-- Start DATASET RECORDS --

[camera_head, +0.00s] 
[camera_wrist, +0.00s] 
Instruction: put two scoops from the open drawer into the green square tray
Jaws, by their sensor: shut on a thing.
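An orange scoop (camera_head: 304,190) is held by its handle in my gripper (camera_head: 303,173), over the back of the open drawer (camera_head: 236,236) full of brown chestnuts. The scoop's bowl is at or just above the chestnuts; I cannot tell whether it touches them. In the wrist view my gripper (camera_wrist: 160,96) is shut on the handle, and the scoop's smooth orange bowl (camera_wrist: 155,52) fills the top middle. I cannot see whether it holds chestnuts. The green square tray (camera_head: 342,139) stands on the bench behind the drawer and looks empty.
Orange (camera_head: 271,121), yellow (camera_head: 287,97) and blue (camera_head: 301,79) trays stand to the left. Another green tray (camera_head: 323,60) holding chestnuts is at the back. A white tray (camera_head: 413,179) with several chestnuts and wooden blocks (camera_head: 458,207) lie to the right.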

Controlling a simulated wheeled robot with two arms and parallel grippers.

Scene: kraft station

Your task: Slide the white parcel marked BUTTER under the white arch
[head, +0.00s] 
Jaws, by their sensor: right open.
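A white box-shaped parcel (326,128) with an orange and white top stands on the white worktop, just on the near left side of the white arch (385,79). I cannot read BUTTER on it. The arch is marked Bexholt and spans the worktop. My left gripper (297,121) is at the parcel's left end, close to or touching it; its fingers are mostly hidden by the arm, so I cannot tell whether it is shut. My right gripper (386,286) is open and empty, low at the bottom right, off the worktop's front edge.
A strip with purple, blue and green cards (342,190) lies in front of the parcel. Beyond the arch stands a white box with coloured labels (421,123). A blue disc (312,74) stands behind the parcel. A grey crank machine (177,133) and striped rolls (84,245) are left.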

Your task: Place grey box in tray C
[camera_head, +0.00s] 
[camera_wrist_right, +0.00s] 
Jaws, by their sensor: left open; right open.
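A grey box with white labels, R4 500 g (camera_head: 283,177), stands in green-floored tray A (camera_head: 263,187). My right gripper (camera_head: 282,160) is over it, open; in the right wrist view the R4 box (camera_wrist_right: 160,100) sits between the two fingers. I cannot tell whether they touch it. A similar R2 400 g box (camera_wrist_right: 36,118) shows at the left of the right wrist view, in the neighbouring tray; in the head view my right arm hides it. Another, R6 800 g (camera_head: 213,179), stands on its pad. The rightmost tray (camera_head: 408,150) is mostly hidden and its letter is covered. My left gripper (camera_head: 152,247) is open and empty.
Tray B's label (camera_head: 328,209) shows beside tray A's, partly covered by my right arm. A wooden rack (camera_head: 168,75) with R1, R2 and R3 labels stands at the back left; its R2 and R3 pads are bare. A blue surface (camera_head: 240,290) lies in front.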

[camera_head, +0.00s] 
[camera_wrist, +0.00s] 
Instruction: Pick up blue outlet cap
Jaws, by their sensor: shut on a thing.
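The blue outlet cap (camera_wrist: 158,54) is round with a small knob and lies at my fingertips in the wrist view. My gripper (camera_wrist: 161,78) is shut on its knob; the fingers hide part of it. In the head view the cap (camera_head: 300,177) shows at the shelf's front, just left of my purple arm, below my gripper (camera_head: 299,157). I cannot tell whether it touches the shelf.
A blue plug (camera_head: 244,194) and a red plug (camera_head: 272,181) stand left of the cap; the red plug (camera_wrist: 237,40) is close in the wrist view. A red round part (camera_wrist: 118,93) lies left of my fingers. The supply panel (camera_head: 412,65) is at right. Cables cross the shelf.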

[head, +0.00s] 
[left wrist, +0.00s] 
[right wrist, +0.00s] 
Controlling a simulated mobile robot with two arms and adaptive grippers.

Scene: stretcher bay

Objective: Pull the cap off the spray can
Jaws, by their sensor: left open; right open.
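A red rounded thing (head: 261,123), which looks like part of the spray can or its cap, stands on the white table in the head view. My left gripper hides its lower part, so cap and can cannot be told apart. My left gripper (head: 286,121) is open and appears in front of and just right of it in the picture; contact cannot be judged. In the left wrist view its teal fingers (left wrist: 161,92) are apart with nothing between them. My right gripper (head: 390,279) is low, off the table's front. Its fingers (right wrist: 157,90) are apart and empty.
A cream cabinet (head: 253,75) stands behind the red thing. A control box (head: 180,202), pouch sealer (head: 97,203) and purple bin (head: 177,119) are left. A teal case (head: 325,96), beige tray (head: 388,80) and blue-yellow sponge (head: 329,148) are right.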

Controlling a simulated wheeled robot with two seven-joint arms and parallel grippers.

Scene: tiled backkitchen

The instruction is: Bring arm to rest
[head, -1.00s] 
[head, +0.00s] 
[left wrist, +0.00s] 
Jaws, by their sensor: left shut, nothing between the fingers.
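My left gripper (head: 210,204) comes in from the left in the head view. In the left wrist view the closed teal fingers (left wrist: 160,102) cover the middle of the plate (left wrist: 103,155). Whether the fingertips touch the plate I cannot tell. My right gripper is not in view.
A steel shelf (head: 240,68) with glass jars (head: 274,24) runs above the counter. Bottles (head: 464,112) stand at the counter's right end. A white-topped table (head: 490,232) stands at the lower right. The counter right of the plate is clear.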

-- End DATASET RECORDS --
-- Start DATASET RECORDS --

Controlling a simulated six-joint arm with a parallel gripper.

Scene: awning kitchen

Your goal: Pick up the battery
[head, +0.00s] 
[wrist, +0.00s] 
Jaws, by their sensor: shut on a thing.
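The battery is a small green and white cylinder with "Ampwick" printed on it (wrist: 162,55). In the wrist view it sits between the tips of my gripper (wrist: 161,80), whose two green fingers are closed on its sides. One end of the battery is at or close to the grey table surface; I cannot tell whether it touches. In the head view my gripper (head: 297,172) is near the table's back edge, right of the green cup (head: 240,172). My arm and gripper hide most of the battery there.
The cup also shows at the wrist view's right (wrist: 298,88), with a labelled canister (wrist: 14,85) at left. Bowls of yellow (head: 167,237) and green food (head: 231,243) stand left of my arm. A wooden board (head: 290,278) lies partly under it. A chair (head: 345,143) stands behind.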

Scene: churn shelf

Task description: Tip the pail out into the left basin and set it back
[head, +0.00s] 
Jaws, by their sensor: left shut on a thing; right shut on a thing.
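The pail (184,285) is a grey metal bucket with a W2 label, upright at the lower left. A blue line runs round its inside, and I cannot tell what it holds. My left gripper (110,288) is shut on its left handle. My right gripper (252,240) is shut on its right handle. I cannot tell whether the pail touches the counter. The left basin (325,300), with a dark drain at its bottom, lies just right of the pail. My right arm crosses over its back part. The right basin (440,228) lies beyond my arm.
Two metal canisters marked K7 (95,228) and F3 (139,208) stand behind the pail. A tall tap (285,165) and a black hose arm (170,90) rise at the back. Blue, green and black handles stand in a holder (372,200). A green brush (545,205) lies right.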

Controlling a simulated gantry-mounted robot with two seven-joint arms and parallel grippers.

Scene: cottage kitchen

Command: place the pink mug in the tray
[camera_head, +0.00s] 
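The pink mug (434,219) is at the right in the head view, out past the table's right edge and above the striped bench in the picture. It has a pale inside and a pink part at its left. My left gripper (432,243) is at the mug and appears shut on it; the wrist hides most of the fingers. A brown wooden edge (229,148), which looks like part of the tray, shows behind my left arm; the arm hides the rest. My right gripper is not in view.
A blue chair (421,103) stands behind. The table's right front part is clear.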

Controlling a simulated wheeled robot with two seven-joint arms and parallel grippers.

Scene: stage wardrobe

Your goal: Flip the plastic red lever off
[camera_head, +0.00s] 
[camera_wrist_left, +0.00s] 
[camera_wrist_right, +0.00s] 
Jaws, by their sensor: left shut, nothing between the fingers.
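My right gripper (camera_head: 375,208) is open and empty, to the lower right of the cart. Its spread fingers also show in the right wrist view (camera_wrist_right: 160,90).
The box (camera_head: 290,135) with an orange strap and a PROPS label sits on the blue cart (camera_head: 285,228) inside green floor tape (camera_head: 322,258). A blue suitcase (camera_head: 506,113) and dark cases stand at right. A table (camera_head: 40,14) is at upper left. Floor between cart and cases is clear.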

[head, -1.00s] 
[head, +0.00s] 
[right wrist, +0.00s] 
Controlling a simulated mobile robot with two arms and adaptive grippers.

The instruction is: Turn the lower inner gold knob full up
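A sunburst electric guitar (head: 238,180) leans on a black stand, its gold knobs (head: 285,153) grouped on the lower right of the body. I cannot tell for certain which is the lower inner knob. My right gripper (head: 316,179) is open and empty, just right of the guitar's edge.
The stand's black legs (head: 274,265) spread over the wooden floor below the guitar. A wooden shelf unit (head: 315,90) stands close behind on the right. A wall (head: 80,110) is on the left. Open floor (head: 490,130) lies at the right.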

-- End DATASET RECORDS --

▶ TO BE DONE: Using the records given above, list every line that includes the word "Controlling".

▶ WRITTEN ANSWER:
Controlling a simulated wheeled robot with two arms and parallel grippers.
Controlling a simulated mobile robot with two arms and adaptive grippers.
Controlling a simulated wheeled robot with two seven-joint arms and parallel grippers.
Controlling a simulated six-joint arm with a parallel gripper.
Controlling a simulated gantry-mounted robot with two seven-joint arms and parallel grippers.
Controlling a simulated wheeled robot with two seven-joint arms and parallel grippers.
Controlling a simulated mobile robot with two arms and adaptive grippers.

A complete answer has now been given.